■ RECORDS SUPPLIED ■
■ ■ ■ ■ ■
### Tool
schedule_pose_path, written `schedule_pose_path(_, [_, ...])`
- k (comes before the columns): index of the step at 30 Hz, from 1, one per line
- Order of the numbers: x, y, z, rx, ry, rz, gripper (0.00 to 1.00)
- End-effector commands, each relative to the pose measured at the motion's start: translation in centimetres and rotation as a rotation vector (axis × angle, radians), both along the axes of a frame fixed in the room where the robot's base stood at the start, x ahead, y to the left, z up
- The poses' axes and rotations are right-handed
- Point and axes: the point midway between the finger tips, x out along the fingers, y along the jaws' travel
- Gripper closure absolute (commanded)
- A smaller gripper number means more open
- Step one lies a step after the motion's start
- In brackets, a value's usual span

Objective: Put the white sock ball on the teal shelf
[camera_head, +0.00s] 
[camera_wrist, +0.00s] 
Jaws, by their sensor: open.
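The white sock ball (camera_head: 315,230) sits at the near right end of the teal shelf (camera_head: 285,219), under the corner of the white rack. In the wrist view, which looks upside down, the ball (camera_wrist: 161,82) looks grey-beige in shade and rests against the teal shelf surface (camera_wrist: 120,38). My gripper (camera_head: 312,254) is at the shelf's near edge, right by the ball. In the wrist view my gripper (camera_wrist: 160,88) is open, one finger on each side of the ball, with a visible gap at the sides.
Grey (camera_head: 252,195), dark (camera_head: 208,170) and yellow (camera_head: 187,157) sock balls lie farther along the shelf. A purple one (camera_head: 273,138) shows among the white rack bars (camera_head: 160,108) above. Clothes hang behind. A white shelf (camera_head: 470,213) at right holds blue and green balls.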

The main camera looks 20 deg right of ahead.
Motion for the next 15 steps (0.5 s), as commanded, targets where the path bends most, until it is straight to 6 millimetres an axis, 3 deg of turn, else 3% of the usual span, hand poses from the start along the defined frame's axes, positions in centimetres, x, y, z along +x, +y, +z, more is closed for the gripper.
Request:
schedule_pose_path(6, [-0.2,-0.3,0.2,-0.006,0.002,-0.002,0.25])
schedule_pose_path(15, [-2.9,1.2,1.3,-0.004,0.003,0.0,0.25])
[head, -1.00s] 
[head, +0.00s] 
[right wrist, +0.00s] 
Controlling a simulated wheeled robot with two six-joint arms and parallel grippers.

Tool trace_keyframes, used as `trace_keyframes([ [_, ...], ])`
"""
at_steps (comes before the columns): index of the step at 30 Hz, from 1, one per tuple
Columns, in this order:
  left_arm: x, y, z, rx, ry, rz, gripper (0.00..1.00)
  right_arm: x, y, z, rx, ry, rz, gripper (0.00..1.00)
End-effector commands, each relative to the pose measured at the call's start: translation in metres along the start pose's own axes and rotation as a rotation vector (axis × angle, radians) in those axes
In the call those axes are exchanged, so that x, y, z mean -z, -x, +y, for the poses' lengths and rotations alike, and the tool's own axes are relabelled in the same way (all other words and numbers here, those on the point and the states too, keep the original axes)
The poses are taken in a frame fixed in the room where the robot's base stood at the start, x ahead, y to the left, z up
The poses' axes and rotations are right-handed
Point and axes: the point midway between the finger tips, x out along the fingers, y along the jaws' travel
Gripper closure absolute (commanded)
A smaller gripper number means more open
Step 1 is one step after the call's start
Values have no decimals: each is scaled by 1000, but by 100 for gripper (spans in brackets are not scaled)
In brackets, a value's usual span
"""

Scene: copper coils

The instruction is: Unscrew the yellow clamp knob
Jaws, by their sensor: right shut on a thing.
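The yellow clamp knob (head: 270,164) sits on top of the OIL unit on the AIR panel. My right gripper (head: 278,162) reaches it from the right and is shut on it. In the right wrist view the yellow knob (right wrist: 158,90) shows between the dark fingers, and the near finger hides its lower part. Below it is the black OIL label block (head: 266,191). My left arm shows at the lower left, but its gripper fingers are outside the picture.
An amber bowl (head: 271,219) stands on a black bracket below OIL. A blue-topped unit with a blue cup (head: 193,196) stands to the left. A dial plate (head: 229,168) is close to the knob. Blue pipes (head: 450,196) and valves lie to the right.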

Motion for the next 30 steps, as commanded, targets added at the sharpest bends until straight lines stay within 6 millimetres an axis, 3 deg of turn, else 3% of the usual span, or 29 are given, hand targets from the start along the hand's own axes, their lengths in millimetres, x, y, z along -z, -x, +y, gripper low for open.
■ ■ ■ ■ ■
■ GOAL OF THE EXERCISE ■
The answer is a single number, the count of lines in the records that contain the string "millimetres".

■ EXERCISE SOLUTION ■
2